The situation only began to change dramatically in 1965, when Congress used its power to enforce the Fifteenth (and Fourteenth) Amendment by enacting the Voting Rights Act of 1965 (the VRA). The VRA provided a variety of means for the federal government and the federal courts to ensure that the right to vote was not denied on the basis of race.
In modern constitutional law, the Fifteenth Amendment plays a minor role. The reason is that other, broader sources of law have emerged to protect the right to vote. In the 1960s, the Supreme Court concluded that the Fourteenth Amendment protects the right to vote as a general matter, while the Fifteenth Amendment is more limited to protecting against only race-based denials of the right to vote. In addition, federal statutes, such as the VRA and others, now exist to protect the right to vote as well. When cases involving issues of race and the vote are brought today, they will typically be brought simultaneously under the Fifteenth and Fourteenth Amendments, as well as the VRA.

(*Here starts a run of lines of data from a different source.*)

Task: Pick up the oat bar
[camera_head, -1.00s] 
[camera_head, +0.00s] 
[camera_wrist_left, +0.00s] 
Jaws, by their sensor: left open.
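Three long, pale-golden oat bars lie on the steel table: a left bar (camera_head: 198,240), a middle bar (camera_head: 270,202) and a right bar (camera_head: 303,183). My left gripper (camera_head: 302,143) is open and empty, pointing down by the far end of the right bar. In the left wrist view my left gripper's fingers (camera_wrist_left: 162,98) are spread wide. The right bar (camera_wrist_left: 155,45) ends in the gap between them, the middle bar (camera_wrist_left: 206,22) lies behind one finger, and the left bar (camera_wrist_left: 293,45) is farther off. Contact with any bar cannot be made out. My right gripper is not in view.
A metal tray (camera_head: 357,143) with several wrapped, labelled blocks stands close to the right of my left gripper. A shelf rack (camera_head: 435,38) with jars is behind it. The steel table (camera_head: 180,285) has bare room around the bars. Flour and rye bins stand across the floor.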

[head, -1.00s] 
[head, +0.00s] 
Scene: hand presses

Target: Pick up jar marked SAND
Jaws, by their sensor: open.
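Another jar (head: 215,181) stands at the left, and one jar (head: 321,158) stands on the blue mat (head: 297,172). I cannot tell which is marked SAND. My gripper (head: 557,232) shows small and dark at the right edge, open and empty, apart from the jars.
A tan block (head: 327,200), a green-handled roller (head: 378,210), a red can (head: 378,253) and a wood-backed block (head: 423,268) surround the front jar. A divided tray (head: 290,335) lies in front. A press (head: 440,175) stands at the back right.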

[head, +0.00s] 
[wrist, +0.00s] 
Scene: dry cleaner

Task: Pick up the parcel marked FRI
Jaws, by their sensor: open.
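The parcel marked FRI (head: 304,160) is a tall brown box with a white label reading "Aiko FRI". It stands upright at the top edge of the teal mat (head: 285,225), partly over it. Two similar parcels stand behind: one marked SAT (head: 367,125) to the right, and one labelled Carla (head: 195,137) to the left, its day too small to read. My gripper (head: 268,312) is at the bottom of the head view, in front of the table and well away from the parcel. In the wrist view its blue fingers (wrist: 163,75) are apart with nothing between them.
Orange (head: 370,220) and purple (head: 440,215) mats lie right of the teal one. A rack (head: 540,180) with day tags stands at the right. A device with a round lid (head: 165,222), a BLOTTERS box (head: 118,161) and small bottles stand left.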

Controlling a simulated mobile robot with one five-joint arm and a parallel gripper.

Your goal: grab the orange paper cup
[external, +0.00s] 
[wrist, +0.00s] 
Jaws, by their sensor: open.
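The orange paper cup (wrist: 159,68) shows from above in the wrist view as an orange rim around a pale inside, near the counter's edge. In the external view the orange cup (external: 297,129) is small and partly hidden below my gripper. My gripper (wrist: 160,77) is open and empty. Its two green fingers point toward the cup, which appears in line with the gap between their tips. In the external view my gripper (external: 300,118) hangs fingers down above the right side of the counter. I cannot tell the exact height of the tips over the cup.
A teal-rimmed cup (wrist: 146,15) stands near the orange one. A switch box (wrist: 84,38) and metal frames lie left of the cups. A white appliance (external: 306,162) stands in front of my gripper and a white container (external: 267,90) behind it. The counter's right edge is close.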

If a law explicitly imposes different rules by race for access to the ballot, there is little doubt the courts today would hold such a law to violate the Fifteenth Amendment. The one case like this in recent decades came from Hawaii, where a law permitted only Native Hawaiians, not all Hawaiians, to vote for certain officials. The Supreme Court concluded that a law limiting who could vote based on their ancestry was equivalent to a law that limited the vote based on race and that Hawaii’s law therefore violated the Fifteenth Amendment. Rice v. Cayetano (2000). But if a voting law does not impose different rules by race, and is challenged as nonetheless racially discriminatory, the Court has concluded that the challenger must show that the law is based on a racially-discriminatory purpose before the Fifteenth Amendment is violated. Mobile v. Bolden (1980).
Although the Fifteenth Amendment does not play a major, independent role in cases today, its most important role might be the power it gives Congress to enact national legislation that protects against race-based denials or abridgements of the right to vote.